Adelson tops the Forbes list of America's 25 biggest losers of 2008, an estimate of the largest drops (in dollars) of American citizens holding publicly traded stocks from Jan. 2, 2008 to Dec. 5, 2008. It excludes shares bought or sold during that period.
Fortunes tied to privately held companies were not evaluated; they will be re-tallied for our list of the World's Billionaires in March.
Combined, the tycoons on our ranking lost $167 billion in 11 months, while shares of the companies in which they own stakes fell an average 59%.

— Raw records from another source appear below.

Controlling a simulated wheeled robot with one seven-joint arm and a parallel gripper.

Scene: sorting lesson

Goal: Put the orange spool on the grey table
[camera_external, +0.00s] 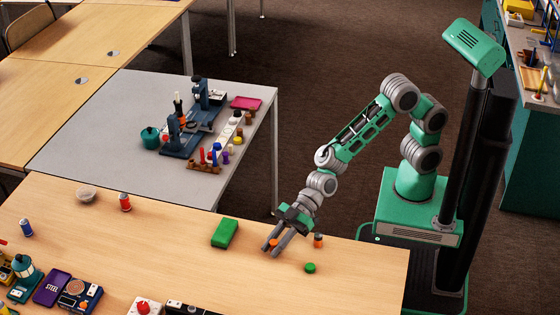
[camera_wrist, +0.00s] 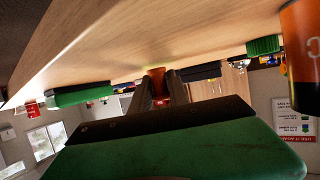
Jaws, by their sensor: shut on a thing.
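The orange spool (camera_external: 273,243) is between the fingertips of my gripper (camera_external: 276,244), which is shut on it low over the near wooden table. In the wrist view the spool (camera_wrist: 155,72) shows between the two fingers (camera_wrist: 158,88), partly hidden by them. I cannot tell whether it touches the wood. The grey table (camera_external: 90,115) stands behind the wooden one, up and left of my gripper. Its front left part is bare.
On the wooden table (camera_external: 180,270), an orange-and-dark cylinder (camera_external: 318,240) stands right of my gripper, a green round piece (camera_external: 310,268) in front, a green block (camera_external: 225,233) to the left. The grey table holds dark blue apparatus (camera_external: 183,140), a teal pot (camera_external: 150,138) and a pink tray (camera_external: 246,102).

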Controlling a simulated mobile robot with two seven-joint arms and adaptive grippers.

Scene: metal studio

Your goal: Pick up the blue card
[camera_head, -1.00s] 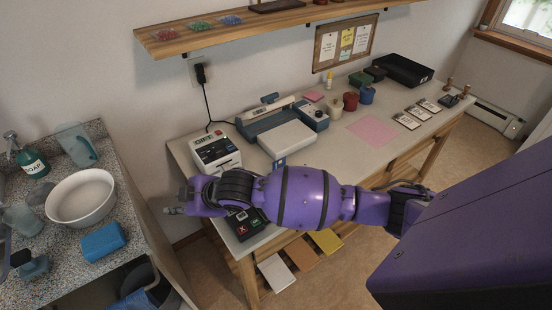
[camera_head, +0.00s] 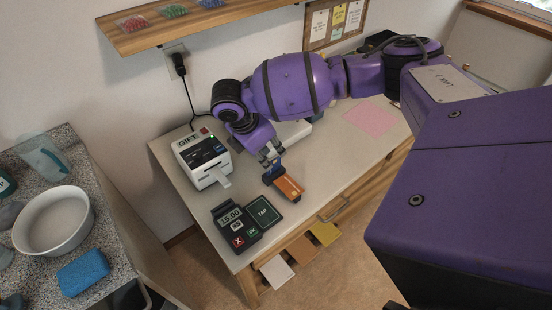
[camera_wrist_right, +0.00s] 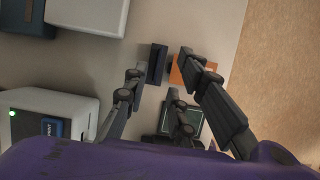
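A small blue piece (camera_head: 272,174), which looks like the blue card, shows on the table just below my right gripper (camera_head: 270,157) in the head view. It lies against an orange card (camera_head: 290,189). My right gripper is above it, fingers pointing down. In the right wrist view the fingers of my right gripper (camera_wrist_right: 173,62) are apart, with the orange card (camera_wrist_right: 180,74) showing by the right fingertip. I cannot clearly make out the blue card there. I cannot tell whether a fingertip touches it. My left gripper is out of view.
A white gift-card machine (camera_head: 203,158) stands left of my gripper. A payment terminal (camera_head: 238,222) is at the table's front left. A pink sheet (camera_head: 371,117) lies at the right. A white bowl (camera_head: 54,220) and blue sponge (camera_head: 83,271) are on the left counter.

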Following Adelson in the loss column is America's second-richest man, Warren Buffett. The Oracle of Omaha (who held the title of world's richest man in March) lost $16.5 billion as shares of Berkshire Hathaway fell 28% this year.
Software visionary Bill Gates was America's third-biggest loser; he watched his shares of Microsoft decline 45%, wiping $12.3 billion off his personal balance sheet in 11 months.
Rounding out the top five biggest losers: investor Kirk Kerkorian and Google Co-founder Larry Page, who each lost $11.9 billion. Page's Google shares shed 59% of their value this year.
Kerkorian lost billions in his casino, oil and auto stakes. His largest holding, MGM Mirage, is down 87% since January. He also recently disclosed he sold a significant portion of his shares of Ford at a loss.
Tycoons who own major stakes in publicly traded hedge funds and private equity shops have been hit especially hard. Stephen Schwarzman's 234 million shares in Blackstone Group were worth $5.2 billion 11 months ago. The stock has fallen 72% since then, reducing the value of Schwarzman's stake to $1.5 billion--a loss of $3.8 billion.
Wesley Edens, co-founder of hedge fund Fortress Investment Group, watched his fortune dwindle as investor redemptions soared at the company's flagship fund.
Edens, along with partners Michael Novogratz and Peter Briger, was a member of The Forbes 400 in 2007, but since January has lost $1 billion as Fortress shares fell 89%. Today his stake in the company is worth $130 million; it's doubtful he will regain his billionaire status in the near future.
Four 10-figure fortunes were wiped out by the collapse of insurance giant AIG. Among them: Maurice "Hank" Greenberg. The spry insurance veteran's shares of AIG were worth $2.6 billion in January. Today those shares are worth less than $100 million.